With its strong tidal currents and changeable weather, the 26km stretch of water is known as one of the world’s most challenging long distance swims.
According to the oral traditions of local Maori, the first woman to swim across the strait was Hine Poupou, who made it from Kapiti Island to Dürville Island with the help of a dolphin.
In modern times, the strait was first swum by Barrie Devenport in 1962. Lynne Cox was the first woman to swim it, in 1975.
To put this incredible display of endurance in perspective, consider that 26km equates to about 1040 lengths of a 25m pool. But your local pool is kept at a balmy temperature, with little devices to keep turbulence from other lanes spoiling the smooth water of your own.
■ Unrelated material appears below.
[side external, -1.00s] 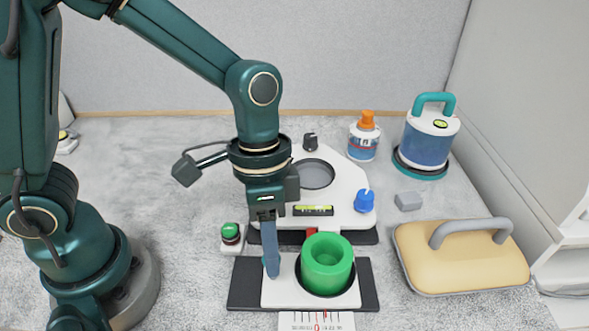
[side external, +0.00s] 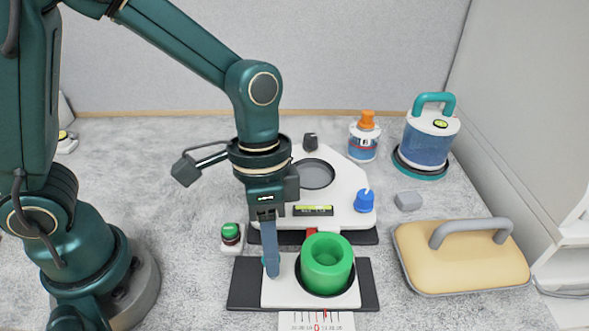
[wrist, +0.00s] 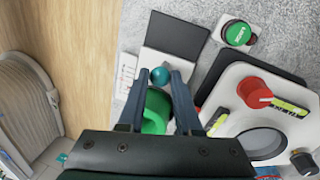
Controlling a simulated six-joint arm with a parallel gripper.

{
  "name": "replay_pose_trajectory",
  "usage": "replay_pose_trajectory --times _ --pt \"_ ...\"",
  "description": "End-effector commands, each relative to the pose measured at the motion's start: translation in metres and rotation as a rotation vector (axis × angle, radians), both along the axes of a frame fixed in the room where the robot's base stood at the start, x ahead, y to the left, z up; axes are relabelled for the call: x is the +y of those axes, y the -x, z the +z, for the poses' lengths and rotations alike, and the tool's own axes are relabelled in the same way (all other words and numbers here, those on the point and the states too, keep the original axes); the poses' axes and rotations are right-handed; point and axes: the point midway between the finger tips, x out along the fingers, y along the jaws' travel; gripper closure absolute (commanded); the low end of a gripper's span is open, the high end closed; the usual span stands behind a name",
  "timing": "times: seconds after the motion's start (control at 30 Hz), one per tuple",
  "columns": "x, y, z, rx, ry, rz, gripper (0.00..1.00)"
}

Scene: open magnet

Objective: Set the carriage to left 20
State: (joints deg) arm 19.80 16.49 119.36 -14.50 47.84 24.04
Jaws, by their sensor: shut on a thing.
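The carriage (side external: 285,297) is a white plate on a dark flat track (side external: 245,285), carrying a green ring-shaped cup (side external: 326,258). A small teal ball knob (wrist: 160,75) stands on the carriage's left part. My gripper (side external: 271,270) points down at that part, and in the wrist view (wrist: 160,78) its two fingers are shut on the knob, one on each side. A white scale card (side external: 300,320) with red and black marks lies in front of the track. Its numbers are too small to read surely, and I cannot tell the carriage's exact reading.
A yellow handled block (side external: 460,265) lies right; bare track shows on both sides.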

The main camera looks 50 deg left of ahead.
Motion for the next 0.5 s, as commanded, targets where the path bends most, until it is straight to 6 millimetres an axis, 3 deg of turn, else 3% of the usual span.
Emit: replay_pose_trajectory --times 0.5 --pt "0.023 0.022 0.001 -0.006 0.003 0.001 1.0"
Swimming 1040 lengths of your local pool, with its comfort-controlled conditions, would be way beyond most people. When you add bitingly cold water, open ocean swells, unpredictable currents, wind, giant sea creatures and commercial shipping, the feat quickly takes on epic proportions.
The most prolific swimmer of the strait is Philip Rush, who has crossed eight times, including two double crossings. That’s right – Philip has twice swum to the other side only to turn around and swim all the way back! In this YouTube interview, Philip talks about sharks circling his swimmers in the middle of the Cook Strait and how he prevents the unspeakable from happening. He speaks about how the courage of athletes meets up with the beauty and mystery of the Cook Strait dolphins who often surround and protect the human swimmers from aggressive sharks.
These days Philip chooses to cross Cook Strait in a more leisurely fashion on Bluebridge – or in a support boat alongside one of the hardy souls that travel from all over the world to swim Cook Strait under his guidance. It was a great privilege to have Philip front our very first Bluebridge television commercial back in the day.
The youngest person to swim between the North and South islands was a very plucky 11 year-old from India, Aditya Raut. The oldest was American Tom Hecker who stroked his way into the record books aged 60.
Crossing times are largely determined by the strong and unpredictable currents that churn through the strait. But even when you factor in tail winds and favourable currents, the fastest time set by Casey Glover in 1998 is draw-droppingly quick.
The 21 year-old from Lower Hutt was attempting his first crossing when he smashed 27 minutes off the record. He made landfall at Marlborough Sounds’ Perano Head just 4 hours, 37 minutes and 56 seconds after diving off Wellington’s west coast.
In case you’re wondering, a Bluebridge ferry will get you to the other side in a breezy 3.5 hours!